(Robot call records)
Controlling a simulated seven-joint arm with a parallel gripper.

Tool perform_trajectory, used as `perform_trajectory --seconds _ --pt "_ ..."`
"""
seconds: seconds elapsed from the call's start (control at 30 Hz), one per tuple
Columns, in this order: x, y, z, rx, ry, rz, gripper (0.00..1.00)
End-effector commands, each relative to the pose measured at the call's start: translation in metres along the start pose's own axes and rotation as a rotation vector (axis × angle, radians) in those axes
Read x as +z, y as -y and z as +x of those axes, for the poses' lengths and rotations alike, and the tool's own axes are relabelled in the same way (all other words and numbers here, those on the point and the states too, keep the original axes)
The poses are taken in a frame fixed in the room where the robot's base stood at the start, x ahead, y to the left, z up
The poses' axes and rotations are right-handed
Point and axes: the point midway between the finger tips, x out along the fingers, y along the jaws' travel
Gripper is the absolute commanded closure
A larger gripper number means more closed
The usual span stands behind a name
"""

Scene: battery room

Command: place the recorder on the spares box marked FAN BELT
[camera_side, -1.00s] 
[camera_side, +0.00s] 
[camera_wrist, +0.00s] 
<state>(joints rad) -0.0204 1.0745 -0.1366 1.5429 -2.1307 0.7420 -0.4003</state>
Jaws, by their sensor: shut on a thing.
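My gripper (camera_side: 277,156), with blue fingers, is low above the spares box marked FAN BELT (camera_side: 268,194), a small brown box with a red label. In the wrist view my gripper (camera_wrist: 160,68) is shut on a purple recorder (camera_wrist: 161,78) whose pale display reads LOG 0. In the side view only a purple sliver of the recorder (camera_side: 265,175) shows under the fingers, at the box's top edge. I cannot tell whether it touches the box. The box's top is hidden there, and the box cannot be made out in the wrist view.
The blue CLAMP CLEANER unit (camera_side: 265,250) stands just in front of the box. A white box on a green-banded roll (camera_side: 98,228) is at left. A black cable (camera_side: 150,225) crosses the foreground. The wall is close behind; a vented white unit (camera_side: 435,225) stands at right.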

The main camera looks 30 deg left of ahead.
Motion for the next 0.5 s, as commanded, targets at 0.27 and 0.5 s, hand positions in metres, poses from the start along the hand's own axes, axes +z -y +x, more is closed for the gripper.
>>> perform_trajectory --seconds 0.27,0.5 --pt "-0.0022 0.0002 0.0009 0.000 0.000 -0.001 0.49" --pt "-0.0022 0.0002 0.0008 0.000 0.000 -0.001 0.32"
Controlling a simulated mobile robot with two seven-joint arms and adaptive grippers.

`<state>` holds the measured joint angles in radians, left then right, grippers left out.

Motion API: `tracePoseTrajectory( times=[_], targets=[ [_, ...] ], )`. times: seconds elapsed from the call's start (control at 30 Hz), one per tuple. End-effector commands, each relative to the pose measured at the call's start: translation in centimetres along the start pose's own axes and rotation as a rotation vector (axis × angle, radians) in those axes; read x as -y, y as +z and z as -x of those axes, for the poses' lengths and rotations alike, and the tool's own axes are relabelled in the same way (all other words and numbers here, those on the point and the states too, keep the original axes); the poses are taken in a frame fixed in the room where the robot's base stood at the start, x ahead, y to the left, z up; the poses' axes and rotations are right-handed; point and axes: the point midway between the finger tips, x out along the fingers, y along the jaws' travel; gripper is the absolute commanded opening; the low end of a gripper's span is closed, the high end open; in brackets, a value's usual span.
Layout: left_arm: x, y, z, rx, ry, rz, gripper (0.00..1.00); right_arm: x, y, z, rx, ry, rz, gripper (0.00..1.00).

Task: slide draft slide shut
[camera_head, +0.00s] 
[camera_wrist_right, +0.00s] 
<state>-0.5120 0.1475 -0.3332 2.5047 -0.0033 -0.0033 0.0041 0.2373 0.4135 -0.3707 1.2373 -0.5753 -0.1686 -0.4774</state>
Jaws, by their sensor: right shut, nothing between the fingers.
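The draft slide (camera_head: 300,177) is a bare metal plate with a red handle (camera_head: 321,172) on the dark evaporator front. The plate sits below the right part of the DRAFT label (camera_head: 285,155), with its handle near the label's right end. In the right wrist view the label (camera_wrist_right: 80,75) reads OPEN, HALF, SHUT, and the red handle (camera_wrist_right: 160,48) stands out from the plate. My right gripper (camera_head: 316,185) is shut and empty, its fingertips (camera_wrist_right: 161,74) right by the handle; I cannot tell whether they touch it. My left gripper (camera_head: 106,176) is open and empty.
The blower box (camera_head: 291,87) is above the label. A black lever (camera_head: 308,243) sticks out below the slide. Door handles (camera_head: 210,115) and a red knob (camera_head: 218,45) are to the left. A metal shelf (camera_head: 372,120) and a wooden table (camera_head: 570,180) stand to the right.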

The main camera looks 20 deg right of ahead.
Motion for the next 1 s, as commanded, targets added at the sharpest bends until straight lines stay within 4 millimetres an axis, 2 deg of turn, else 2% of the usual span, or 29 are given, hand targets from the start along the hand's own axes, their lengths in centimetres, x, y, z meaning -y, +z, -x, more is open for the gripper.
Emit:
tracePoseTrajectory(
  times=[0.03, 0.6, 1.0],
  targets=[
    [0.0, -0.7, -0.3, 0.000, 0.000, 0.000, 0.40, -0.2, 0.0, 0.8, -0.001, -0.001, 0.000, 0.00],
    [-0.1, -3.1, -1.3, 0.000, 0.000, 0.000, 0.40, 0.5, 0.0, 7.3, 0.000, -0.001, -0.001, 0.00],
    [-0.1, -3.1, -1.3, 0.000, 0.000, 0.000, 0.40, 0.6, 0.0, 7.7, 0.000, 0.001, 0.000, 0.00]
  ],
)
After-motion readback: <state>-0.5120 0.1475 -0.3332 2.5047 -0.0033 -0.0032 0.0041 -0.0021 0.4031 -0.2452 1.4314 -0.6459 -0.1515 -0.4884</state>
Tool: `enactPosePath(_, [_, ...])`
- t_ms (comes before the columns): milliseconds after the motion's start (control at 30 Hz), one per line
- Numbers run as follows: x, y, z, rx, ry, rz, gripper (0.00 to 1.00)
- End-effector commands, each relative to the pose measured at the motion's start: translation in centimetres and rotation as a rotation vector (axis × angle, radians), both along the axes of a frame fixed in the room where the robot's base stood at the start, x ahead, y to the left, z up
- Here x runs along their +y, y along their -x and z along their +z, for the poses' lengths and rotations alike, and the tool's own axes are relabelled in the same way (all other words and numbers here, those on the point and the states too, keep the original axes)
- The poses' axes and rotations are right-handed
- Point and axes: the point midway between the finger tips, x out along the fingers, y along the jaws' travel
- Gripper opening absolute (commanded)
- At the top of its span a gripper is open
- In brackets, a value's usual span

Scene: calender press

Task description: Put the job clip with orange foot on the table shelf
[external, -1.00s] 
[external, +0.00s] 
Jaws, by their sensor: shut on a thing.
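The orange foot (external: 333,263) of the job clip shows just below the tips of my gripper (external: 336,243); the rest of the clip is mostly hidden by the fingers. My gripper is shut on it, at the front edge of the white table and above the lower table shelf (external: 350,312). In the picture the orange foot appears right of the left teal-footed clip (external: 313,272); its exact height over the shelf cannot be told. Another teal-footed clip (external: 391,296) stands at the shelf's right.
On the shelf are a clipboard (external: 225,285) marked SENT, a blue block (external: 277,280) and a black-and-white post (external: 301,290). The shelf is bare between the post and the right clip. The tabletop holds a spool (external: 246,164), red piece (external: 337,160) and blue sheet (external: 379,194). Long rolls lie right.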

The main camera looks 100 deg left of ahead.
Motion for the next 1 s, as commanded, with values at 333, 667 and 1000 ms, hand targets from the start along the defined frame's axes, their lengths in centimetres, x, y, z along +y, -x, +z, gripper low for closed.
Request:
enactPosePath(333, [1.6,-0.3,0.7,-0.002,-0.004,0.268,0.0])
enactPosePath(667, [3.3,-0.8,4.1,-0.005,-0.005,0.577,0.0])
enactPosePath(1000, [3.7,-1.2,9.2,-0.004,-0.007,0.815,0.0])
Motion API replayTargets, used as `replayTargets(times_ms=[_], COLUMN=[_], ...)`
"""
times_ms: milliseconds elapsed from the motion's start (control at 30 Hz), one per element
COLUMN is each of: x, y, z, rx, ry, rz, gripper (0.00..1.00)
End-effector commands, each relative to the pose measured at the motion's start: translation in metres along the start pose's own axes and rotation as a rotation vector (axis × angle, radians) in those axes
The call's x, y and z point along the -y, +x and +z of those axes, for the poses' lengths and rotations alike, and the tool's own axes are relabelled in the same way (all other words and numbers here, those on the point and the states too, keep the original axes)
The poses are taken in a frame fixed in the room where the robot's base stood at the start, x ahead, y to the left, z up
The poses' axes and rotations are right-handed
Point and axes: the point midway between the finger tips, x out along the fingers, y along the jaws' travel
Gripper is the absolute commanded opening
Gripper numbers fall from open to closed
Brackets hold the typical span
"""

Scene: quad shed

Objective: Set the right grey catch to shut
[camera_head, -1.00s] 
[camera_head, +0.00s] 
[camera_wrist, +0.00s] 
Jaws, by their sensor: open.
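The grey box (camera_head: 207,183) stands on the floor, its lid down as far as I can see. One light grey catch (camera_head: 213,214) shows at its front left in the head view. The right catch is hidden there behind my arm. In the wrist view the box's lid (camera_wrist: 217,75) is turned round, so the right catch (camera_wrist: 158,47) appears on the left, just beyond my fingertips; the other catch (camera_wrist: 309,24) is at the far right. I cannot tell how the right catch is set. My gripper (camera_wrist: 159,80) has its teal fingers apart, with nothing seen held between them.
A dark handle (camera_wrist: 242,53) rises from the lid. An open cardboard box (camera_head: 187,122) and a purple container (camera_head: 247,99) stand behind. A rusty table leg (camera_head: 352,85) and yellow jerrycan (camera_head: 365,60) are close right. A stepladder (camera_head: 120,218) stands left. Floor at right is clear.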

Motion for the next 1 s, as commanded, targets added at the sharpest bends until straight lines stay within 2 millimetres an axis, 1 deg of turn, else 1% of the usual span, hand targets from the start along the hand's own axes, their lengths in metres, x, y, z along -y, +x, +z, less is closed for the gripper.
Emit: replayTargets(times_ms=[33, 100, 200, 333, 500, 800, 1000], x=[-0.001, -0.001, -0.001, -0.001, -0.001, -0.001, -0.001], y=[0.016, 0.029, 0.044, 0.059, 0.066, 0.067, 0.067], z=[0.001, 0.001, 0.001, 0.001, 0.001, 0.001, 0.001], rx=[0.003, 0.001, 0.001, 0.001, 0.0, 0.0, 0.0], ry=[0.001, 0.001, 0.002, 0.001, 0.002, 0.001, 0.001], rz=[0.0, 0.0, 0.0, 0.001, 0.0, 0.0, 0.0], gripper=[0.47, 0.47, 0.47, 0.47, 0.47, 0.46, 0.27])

**To do**: This exercise asks for the lines from the line with "- The poses'" to the line with "motion's start: translation in metres", both lines included, set down exactly and with nothing else.

**Full output**:
- The poses' axes and rotations are right-handed
- Point and axes: the point midway between the finger tips, x out along the fingers, y along the jaws' travel
- Gripper opening absolute (commanded)
- At the top of its span a gripper is open
- In brackets, a value's usual span

Scene: calender press

Task description: Put the job clip with orange foot on the table shelf
[external, -1.00s] 
[external, +0.00s] 
Jaws, by their sensor: shut on a thing.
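The orange foot (external: 333,263) of the job clip shows just below the tips of my gripper (external: 336,243); the rest of the clip is mostly hidden by the fingers. My gripper is shut on it, at the front edge of the white table and above the lower table shelf (external: 350,312). In the picture the orange foot appears right of the left teal-footed clip (external: 313,272); its exact height over the shelf cannot be told. Another teal-footed clip (external: 391,296) stands at the shelf's right.
On the shelf are a clipboard (external: 225,285) marked SENT, a blue block (external: 277,280) and a black-and-white post (external: 301,290). The shelf is bare between the post and the right clip. The tabletop holds a spool (external: 246,164), red piece (external: 337,160) and blue sheet (external: 379,194). Long rolls lie right.

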The main camera looks 100 deg left of ahead.
Motion for the next 1 s, as commanded, with values at 333, 667 and 1000 ms, hand targets from the start along the defined frame's axes, their lengths in centimetres, x, y, z along +y, -x, +z, gripper low for closed.
Request:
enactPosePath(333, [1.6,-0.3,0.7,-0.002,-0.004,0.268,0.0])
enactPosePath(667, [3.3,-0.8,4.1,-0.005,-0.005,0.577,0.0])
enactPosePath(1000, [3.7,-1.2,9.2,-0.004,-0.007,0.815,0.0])
Motion API replayTargets, used as `replayTargets(times_ms=[_], COLUMN=[_], ...)`
"""
times_ms: milliseconds elapsed from the motion's start (control at 30 Hz), one per element
COLUMN is each of: x, y, z, rx, ry, rz, gripper (0.00..1.00)
End-effector commands, each relative to the pose measured at the motion's start: translation in metres along the start pose's own axes and rotation as a rotation vector (axis × angle, radians) in those axes

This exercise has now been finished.